PROBLEM:
In the records below, find each line with the word "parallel" and copy it.
- - - - - - -
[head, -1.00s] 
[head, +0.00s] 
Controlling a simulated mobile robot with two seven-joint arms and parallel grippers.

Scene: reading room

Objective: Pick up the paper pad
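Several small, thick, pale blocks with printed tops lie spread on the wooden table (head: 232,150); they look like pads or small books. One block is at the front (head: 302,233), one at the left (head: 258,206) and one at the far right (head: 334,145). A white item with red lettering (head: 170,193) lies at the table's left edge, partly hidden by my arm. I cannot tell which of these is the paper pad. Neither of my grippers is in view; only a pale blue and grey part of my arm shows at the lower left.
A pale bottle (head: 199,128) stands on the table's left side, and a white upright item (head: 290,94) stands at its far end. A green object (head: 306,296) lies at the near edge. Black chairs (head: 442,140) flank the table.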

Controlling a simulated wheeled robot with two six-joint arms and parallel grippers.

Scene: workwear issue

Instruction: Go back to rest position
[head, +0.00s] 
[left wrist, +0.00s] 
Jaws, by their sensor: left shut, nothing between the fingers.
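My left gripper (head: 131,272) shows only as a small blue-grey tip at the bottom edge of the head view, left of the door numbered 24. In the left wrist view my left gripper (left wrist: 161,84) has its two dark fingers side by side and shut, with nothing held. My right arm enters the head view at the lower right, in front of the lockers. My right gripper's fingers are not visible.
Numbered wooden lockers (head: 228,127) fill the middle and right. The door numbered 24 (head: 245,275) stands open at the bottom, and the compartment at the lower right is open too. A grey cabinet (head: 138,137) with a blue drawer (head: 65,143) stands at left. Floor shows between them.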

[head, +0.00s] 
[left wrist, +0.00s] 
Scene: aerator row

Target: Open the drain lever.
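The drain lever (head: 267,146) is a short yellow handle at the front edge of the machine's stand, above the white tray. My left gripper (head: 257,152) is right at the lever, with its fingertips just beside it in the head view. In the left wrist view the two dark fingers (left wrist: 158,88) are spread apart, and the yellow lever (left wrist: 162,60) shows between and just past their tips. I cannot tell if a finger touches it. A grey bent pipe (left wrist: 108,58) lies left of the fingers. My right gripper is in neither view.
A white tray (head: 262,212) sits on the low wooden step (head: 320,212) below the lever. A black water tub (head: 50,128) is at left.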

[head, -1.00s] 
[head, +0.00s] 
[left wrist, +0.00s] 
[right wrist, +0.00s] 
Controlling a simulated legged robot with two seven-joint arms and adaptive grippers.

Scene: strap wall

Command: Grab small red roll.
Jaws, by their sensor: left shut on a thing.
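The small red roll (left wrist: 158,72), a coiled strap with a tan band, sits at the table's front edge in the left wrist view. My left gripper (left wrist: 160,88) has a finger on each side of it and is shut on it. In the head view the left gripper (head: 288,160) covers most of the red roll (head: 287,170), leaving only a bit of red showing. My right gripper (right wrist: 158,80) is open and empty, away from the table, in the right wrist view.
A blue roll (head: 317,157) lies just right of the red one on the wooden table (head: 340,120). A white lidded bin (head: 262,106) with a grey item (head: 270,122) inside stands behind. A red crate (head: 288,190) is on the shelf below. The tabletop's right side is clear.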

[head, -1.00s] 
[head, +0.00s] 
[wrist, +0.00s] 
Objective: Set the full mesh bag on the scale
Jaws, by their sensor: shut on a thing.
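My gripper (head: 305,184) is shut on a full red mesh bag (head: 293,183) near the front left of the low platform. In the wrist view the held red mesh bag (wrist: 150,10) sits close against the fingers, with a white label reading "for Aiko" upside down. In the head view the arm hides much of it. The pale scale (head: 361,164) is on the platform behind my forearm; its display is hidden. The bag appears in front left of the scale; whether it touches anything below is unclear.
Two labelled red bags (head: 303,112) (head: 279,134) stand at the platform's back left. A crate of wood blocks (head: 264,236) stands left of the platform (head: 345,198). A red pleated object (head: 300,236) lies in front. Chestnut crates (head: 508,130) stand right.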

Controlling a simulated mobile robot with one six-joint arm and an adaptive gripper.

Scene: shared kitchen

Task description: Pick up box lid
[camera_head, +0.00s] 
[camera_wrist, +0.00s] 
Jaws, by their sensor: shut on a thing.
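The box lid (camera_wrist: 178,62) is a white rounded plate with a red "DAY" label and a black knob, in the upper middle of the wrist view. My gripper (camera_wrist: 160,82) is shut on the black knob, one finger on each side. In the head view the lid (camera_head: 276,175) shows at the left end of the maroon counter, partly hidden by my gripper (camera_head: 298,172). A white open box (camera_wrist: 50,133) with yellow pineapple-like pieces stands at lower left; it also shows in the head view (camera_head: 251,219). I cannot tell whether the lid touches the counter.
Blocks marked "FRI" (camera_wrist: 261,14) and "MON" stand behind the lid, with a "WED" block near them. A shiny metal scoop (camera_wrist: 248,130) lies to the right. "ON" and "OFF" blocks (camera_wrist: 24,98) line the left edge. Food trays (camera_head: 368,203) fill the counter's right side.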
- - - - - - -
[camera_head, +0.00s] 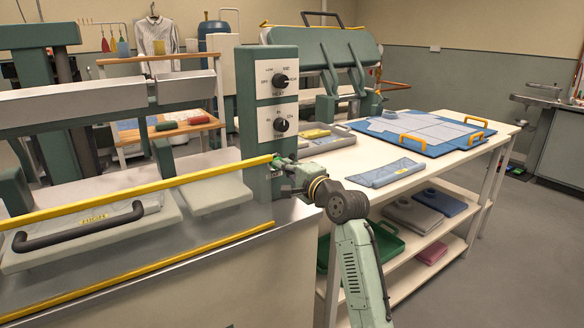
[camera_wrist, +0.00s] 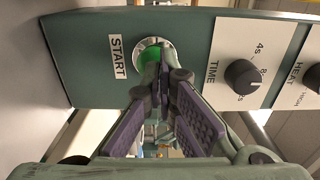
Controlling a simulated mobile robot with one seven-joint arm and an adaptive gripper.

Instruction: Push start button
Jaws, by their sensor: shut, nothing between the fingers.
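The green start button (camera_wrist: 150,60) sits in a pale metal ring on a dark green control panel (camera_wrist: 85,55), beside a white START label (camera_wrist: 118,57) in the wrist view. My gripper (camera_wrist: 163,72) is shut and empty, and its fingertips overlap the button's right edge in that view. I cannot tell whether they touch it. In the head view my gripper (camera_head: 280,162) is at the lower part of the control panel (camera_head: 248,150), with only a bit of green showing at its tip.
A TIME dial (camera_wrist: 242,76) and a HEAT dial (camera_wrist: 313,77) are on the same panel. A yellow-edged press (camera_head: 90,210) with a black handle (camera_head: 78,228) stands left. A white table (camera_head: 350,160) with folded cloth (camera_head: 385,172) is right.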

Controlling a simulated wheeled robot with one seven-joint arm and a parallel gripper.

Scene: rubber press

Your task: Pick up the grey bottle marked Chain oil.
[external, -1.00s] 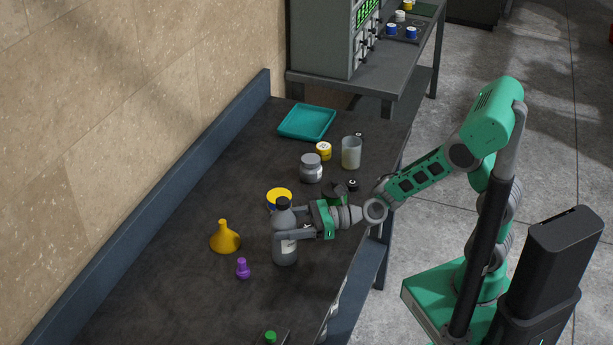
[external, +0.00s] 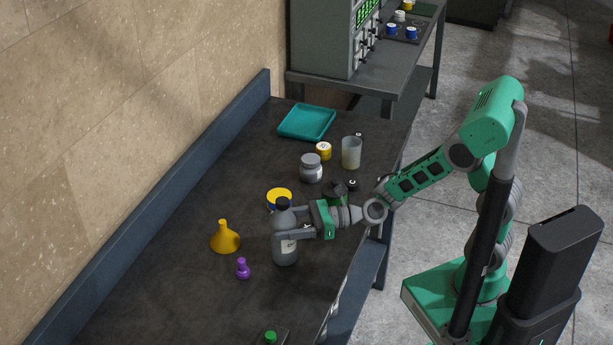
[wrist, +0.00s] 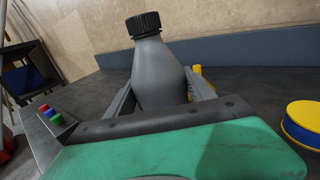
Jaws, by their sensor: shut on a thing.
- - - - - - -
THE COMPLETED TASK:
Controlling a simulated mobile robot with two seven-joint arms and parallel grippers.
Controlling a simulated wheeled robot with two six-joint arms and parallel grippers.
Controlling a simulated wheeled robot with one seven-joint arm and a parallel gripper.

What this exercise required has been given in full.